When I commented on this exciting news, I separated out my thoughts from my feelings. I remember Professor Cross saying something in class, about the young people today. When they want to say "I think," they usually actually say, "I feel…" Actual thinking, however, is not done with the heart primarily, but the mind. A certain thing could be true, independent of what we feel about it. And if we are to avoid deconstructing everything according to an uncharitable assumption about the motivations of others, we should be bold to say, "I think…" The truth is that the nobility of saying "I think…" is the freedom to potentially later say, "I thought wrongly about that."

There is a scene in a TV show that I have enjoyed, where a schoolteacher with several male roommates is trying to get them to open up about their true feelings. She has a "feelings stick," and whoever is holding the feelings stick may say whatever they choose, presumably without reprisal. The scene is a bit crass, but I remember several times that the characters say "I feel…" when they really mean, "I think…"
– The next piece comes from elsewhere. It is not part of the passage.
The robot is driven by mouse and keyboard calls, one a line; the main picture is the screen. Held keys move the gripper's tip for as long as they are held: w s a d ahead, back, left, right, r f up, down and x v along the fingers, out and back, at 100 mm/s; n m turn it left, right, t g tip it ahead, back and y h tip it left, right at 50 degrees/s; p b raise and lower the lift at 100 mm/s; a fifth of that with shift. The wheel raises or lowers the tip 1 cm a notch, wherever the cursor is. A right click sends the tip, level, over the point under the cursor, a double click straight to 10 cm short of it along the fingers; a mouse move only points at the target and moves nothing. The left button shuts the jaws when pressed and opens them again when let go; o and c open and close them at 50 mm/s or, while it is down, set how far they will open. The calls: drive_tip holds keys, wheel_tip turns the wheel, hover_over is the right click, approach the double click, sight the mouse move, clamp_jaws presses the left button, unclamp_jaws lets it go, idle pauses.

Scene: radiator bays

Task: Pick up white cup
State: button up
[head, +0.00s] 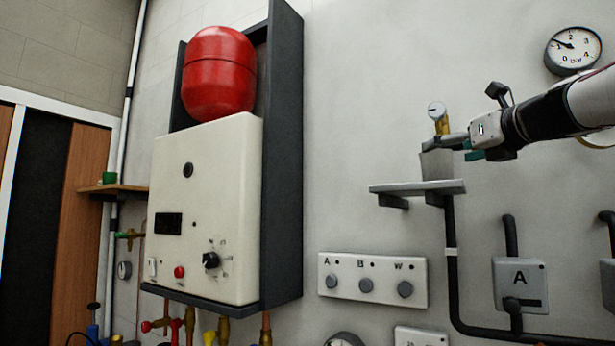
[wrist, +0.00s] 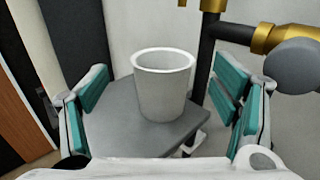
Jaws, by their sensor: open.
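The white cup (wrist: 163,92) stands upright on a small grey shelf (wrist: 112,128) in the wrist view, its open rim up. In the head view the cup (head: 436,165) shows as a pale grey shape on the shelf (head: 417,187), its upper part partly covered by my gripper (head: 456,148). My gripper (wrist: 162,100) is open in the wrist view, with one teal-padded finger on each side of the cup and a visible gap on both sides. Nothing is held.
A brass-fitted dark pipe (wrist: 207,50) rises close behind the cup, with a grey round part (wrist: 293,65) at right. A switch panel (head: 372,282) is below the shelf; a boiler (head: 205,215) hangs left.

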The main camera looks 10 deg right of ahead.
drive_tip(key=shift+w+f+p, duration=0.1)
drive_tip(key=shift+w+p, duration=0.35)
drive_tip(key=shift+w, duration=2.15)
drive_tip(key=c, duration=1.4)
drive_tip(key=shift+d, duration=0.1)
Anyway, as a person with a disability, who has at least indirectly been influenced by the thought of Thomas Aquinas, I want to have a thoroughly Thomistic view of impairment and disability. As you may have heard, I am thinking and writing a lot about impairment and disability. Knowing St. Thomas, I know at the very least he will attempt to keep all his readers focused on their true final end. This is the foundation for the dignity which sometimes lacks expression and realization in our present society.

I know that in general, the work of my life will be to assist people of goodwill in rebuilding the kind of intellectual space where the dignity of all people is honored, understood, and defended.